### Data excerpts
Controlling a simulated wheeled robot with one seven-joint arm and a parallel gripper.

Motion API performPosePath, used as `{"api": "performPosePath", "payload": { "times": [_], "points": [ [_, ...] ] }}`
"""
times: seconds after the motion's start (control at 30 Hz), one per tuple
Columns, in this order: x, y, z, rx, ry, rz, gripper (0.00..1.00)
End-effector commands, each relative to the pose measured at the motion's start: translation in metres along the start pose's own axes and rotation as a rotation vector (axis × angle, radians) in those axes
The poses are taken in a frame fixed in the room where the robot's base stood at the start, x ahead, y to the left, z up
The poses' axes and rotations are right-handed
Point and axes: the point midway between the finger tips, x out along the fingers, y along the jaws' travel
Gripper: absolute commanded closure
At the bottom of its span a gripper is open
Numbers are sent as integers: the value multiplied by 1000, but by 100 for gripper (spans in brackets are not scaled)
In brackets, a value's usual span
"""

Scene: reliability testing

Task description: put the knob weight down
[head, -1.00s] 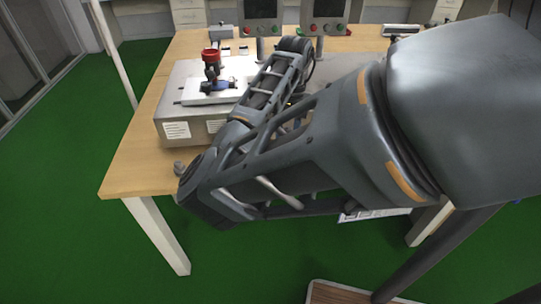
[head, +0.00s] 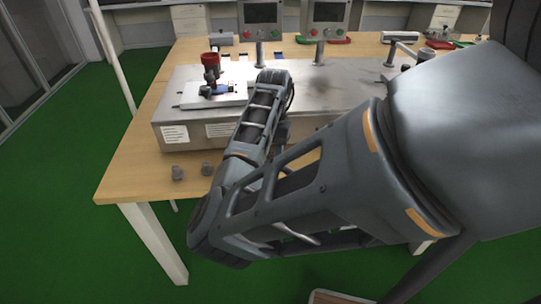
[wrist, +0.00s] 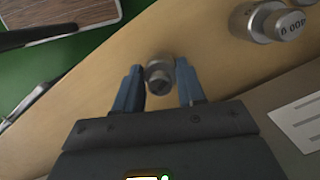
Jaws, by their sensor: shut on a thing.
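The knob weight (wrist: 158,80) is a small grey metal cylinder seen from above in the wrist view. My gripper (wrist: 158,70) is shut on it, with one blue finger on each side. Bare wooden tabletop (wrist: 95,85) shows around the weight; I cannot tell whether its base touches the wood. In the head view my arm hides the gripper and the held weight, and the tabletop's front strip shows at the left (head: 130,180).
The table edge borders green floor.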

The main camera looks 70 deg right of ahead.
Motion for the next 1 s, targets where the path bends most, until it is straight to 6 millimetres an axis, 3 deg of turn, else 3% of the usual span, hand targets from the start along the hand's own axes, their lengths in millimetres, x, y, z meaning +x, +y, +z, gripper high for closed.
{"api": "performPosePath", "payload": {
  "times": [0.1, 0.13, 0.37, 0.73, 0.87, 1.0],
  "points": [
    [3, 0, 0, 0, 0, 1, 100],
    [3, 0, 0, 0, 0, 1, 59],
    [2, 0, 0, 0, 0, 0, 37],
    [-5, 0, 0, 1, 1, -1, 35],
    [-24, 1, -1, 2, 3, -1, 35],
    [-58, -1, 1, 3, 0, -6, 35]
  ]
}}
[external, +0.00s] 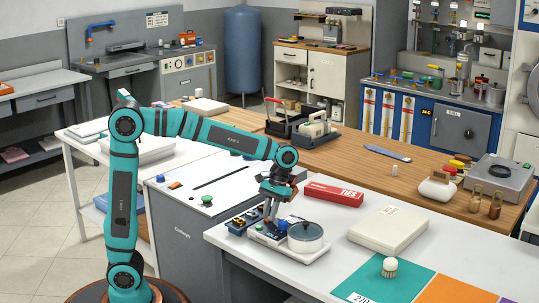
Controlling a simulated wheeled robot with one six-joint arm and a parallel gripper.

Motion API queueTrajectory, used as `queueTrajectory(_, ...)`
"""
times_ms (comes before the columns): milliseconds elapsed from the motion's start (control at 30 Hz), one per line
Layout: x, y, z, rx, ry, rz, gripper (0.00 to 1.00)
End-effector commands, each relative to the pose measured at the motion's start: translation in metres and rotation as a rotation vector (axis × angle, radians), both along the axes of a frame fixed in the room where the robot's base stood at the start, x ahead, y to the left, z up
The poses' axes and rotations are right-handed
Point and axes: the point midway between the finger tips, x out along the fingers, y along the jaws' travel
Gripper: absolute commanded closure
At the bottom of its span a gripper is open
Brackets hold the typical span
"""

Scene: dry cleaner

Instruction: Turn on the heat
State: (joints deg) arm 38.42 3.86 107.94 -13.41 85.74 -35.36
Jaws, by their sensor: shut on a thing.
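A small heating unit (292,257) with a pale base stands on the near white table. A lidded pot (306,238) sits on its right part. A dark control block (240,223) with blue and yellow parts is at its left end. My gripper (270,222) points down at the middle of the unit, left of the pot. Its fingers are shut on a small control there, which they mostly hide. I cannot make out the control's setting or any lit lamp.
A red box (332,194) lies behind the unit. A cream flat case (388,230) and a round white brush (389,267) lie to the right, by a teal mat (372,287). A grey cabinet (200,237) with coloured buttons on top adjoins at left.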

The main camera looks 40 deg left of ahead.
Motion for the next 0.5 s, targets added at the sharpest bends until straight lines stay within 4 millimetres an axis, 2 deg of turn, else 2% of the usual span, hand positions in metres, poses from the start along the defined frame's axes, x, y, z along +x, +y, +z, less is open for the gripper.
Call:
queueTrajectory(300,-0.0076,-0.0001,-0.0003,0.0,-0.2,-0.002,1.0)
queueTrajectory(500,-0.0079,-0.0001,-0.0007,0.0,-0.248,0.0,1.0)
######
§ Task goal
Transcribe, exactly as written, the lines starting at the one with "Motion API performPosePath, used" and ending at the one with "The main camera looks 70 deg right of ahead.", and nothing more. Pictures are not part of the copy.

§ The reply
Motion API performPosePath, used as `{"api": "performPosePath", "payload": { "times": [_], "points": [ [_, ...] ] }}`
"""
times: seconds after the motion's start (control at 30 Hz), one per tuple
Columns, in this order: x, y, z, rx, ry, rz, gripper (0.00..1.00)
End-effector commands, each relative to the pose measured at the motion's start: translation in metres along the start pose's own axes and rotation as a rotation vector (axis × angle, radians) in those axes
The poses are taken in a frame fixed in the room where the robot's base stood at the start, x ahead, y to the left, z up
The poses' axes and rotations are right-handed
Point and axes: the point midway between the finger tips, x out along the fingers, y along the jaws' travel
Gripper: absolute commanded closure
At the bottom of its span a gripper is open
Numbers are sent as integers: the value multiplied by 1000, but by 100 for gripper (spans in brackets are not scaled)
In brackets, a value's usual span
"""

Scene: reliability testing

Task description: put the knob weight down
[head, -1.00s] 
[head, +0.00s] 
[wrist, +0.00s] 
Jaws, by their sensor: shut on a thing.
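The knob weight (wrist: 158,80) is a small grey metal cylinder seen from above in the wrist view. My gripper (wrist: 158,70) is shut on it, with one blue finger on each side. Bare wooden tabletop (wrist: 95,85) shows around the weight; I cannot tell whether its base touches the wood. In the head view my arm hides the gripper and the held weight, and the tabletop's front strip shows at the left (head: 130,180).
The table edge borders green floor.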

The main camera looks 70 deg right of ahead.

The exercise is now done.